After another bubbly performance in 1999, many people are asking if the property investment market has got something left, or is it going to run out of steam? I believe it has more to go and that there are sound reasons why this is so.
Looking backwards first, 1999 was another spectacular year for property investments. Total returns were about 30 per cent, slightly less than last year's exceptional 38 per cent. However, there are signs that the rate of growth has been decelerating slightly since March, 1999.
At £700 million, the volume of transactions last year was up £100 million on 1998. The funds were more active, amounting to about 45 per cent of the total, principally due to pre-funding activities such as The Pavilions Shopping Centre, Swords (£60 million) and Liffey Valley Retail Park (£50 million).
Private investors, although very active, had less product to choose from and in particular, there were few tax-based investments available.
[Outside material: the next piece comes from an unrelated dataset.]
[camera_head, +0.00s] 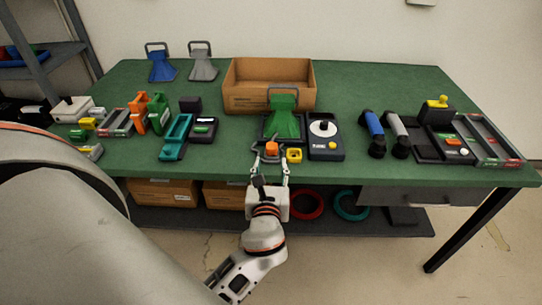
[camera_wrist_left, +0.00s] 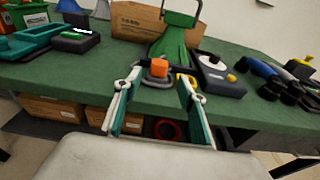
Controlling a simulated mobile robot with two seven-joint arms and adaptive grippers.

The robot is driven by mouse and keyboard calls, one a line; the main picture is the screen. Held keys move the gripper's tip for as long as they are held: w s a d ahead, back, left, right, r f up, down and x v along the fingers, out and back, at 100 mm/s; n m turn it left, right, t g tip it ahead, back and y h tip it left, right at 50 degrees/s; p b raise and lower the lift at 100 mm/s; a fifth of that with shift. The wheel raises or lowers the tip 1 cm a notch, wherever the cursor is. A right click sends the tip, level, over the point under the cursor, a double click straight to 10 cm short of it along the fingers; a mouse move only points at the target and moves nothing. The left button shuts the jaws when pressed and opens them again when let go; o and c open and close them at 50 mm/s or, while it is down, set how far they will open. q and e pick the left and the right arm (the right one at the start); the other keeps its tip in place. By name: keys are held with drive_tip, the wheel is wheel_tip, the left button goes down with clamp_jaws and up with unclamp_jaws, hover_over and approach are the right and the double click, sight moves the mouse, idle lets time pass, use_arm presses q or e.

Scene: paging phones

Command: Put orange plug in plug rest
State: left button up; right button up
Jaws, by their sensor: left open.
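The orange plug (camera_head: 271,148) is a small block near the front edge of the green table, on a grey piece just in front of the green hopper-shaped stand. It also shows in the left wrist view (camera_wrist_left: 159,67), ahead between the fingertips. My left gripper (camera_head: 270,166) is open and empty at the table's front edge, its fingers pointing at the plug; no contact is visible. A yellow square piece with a dark opening (camera_head: 294,156) sits just right of the plug. I cannot tell for sure which piece is the plug rest. My right gripper is not in view.
The green stand (camera_head: 284,120) and a dark device with a white dial (camera_head: 325,137) stand close behind and right. A cardboard box (camera_head: 270,84) is at the back. Teal and dark devices (camera_head: 176,138) lie left. The table front between these groups is partly clear.

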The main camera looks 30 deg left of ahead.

What about 2000? With the economy continuing to grow (though at a more moderate rate of 6 per cent compared with 8 per cent in 1999), the demand from end users for property will continue and therefore the prospects are for continued rental growth in most sectors. As far as yields are concerned, there is no doubt that we have seen the bottom of the interest rate cycle and short-term interest rates have started to rise, albeit gradually. This must limit the scope for further downward movement in property yields.
The forecast, then, is for continued growth but at a more subdued level. The total return will probably be in the teens this year, which is still attractive compared with other forms of investments, such as gilts and equities. In addition, shortage of stock will keep upward pressure on prices.
Funds are likely to be the big players, with the Irish funds perhaps being supplemented by UK and European funds.
There will be continued demand from private investors, although shortages of stock may force some of them to look further afield in the UK and Europe. Changes in pension schemes in the Finance Act 1999 will mean that there will be a growth in demand for property investments, as self employed and proprietorial directors opt for Approved Retirement Funds (ARFs) rather than annuities. This could accelerate if, as promised, the legislation is widened to include company operated pension schemes.
Due to the slight rise in interest rates, private investors will look to investments with a higher return, such as industrial, secondary and retail, and opportunities in provincial towns and cities.
As far as supply is concerned, standing investments will again be limited, although some private investors may decide to cash in while Capital Gains Tax remains at 20 per cent.
Retail investments will be thin on the ground in Dublin, so investors will increasingly look to provincial towns for funding opportunities in shopping centres and retail warehouse parks.
Few offices opportunities will present themselves in the city centre, but the development of the docklands will start to gain momentum and funding opportunities will arise there, as well as in office parks. With the rapid expansion of outlying towns around Dublin such as Navan, Newbridge, Mullingar and Carlow, funds are likely to be tempted by the higher returns that will be available from shopping, retail warehousing and office park schemes in these locations.
Corporate disowner ship is a growing trend and will gain momentum this year. An example was the sale and lease-back of the Microsoft buildings in Sandyford Industrial Estate. This is now an option being looked at by many large multinational companies and will provide opportunities for funds and also for property companies which are prepared to take a more flexible approach to break clauses and non-standard lease structures that are often required by US multinationals.
In summary, the market won't fall flat after the millennium celebrations: it will be another good year of growth, maybe not as spectacular as 1999, but well ahead of other forms of investment.
Ian French is chairman of Hamilton Osborne King.